** BEGIN **

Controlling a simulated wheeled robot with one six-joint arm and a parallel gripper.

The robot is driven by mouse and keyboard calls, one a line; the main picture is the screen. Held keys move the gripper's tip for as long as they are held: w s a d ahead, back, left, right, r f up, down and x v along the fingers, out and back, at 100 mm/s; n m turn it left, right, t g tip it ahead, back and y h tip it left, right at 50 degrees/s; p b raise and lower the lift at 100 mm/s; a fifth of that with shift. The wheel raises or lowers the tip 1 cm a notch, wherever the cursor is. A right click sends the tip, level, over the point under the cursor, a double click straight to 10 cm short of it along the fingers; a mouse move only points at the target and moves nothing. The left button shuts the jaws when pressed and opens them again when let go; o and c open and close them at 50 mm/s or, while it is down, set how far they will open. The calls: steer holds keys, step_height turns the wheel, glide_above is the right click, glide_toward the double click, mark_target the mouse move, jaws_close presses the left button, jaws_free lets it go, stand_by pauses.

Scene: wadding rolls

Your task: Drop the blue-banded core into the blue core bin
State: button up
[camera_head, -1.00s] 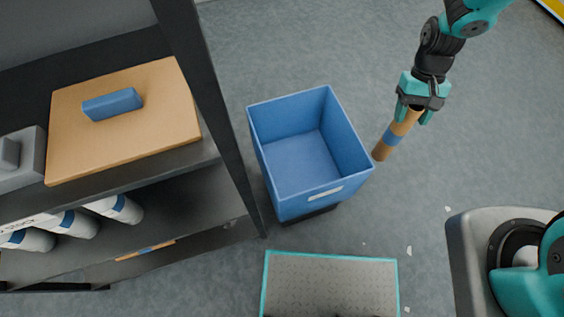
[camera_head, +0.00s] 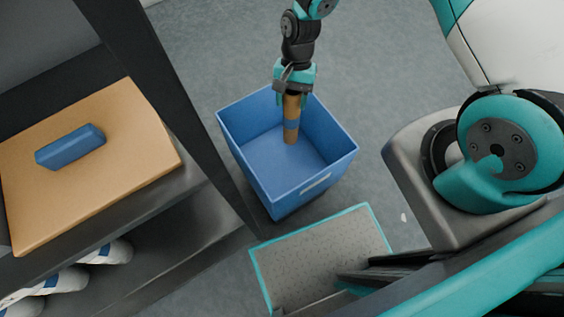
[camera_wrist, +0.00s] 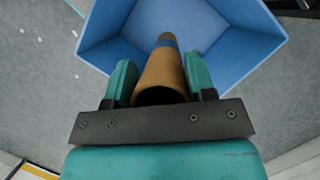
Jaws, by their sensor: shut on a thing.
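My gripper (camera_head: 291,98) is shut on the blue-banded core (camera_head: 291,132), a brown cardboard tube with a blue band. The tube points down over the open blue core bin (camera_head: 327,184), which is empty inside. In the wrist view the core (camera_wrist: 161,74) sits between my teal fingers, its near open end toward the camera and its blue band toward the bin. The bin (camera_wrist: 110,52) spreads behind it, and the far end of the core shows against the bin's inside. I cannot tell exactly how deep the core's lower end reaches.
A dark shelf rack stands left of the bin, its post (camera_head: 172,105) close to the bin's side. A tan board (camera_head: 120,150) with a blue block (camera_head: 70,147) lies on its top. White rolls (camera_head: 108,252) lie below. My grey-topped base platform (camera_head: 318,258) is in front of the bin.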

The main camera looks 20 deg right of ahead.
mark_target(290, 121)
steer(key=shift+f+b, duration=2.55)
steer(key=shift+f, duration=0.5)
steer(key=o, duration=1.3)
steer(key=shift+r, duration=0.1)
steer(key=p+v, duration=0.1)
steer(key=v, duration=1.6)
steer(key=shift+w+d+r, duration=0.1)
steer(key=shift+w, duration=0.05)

** END **
** BEGIN **

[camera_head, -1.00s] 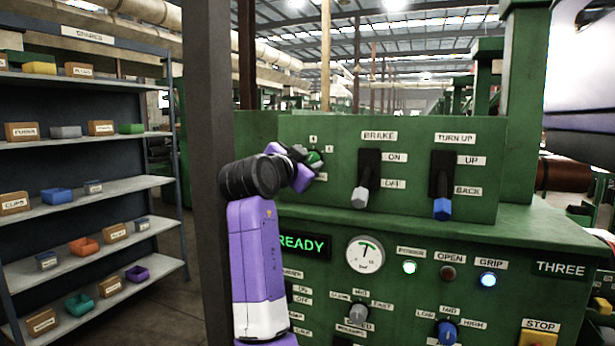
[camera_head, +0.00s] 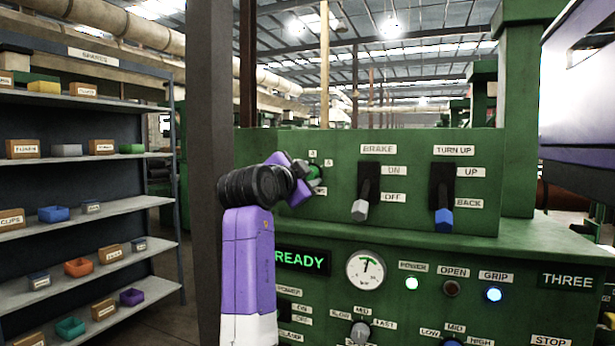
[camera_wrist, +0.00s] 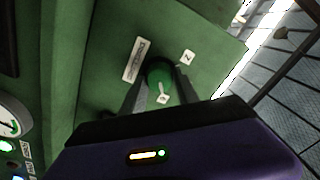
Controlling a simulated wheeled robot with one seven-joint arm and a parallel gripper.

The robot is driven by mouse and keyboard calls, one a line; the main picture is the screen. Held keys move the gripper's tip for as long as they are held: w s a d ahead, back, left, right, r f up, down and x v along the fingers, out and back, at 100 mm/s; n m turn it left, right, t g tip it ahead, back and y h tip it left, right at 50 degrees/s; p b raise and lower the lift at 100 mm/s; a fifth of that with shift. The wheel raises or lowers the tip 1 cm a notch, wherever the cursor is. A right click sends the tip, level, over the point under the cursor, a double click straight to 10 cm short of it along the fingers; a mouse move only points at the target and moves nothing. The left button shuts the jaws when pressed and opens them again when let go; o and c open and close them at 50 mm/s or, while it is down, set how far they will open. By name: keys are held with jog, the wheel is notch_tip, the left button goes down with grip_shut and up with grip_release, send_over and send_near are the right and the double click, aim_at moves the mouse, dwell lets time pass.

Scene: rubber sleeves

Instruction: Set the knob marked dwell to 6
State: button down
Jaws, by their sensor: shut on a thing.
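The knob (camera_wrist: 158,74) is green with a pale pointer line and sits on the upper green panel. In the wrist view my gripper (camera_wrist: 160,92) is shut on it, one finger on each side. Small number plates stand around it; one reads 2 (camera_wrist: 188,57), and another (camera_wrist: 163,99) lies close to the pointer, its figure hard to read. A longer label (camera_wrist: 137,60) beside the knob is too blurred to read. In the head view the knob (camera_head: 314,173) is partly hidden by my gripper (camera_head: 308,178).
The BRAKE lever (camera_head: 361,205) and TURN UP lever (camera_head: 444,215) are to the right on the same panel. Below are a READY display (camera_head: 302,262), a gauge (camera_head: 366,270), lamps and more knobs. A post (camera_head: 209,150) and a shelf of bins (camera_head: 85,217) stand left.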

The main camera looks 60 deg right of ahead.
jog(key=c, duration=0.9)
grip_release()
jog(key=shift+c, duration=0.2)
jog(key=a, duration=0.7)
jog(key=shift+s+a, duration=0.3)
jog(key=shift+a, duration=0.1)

** END **
** BEGIN **

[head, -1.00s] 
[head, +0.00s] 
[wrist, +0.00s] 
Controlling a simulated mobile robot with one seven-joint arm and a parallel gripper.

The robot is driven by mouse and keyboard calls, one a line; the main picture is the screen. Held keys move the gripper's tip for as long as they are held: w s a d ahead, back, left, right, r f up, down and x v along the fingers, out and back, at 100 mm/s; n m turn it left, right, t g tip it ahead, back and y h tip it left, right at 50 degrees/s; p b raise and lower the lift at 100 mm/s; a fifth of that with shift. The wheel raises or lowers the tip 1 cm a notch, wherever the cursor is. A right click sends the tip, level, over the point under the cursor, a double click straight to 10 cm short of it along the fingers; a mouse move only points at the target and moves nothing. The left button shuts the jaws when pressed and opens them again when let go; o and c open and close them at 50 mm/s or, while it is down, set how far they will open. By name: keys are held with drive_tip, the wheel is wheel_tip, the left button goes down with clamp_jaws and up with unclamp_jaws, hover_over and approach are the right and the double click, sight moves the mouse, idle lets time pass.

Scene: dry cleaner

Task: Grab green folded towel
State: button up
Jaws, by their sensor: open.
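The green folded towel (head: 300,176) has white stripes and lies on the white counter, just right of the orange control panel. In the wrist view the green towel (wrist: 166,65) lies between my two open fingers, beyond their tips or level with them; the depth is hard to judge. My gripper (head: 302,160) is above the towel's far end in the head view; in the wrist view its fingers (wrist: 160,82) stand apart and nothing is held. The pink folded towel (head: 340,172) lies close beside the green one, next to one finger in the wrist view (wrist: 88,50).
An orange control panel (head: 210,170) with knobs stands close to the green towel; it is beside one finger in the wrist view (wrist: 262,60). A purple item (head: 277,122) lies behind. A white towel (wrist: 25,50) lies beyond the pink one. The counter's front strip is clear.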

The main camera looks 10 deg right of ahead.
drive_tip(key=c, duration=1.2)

** END **

**The request:**
Reproduce the lines exactly, taking as the first line the one with "Scene: rubber sleeves" and as the last line the one with "State: button down", and include nothing else.

**Exercise solution:**
Scene: rubber sleeves

Instruction: Set the knob marked dwell to 6
State: button down

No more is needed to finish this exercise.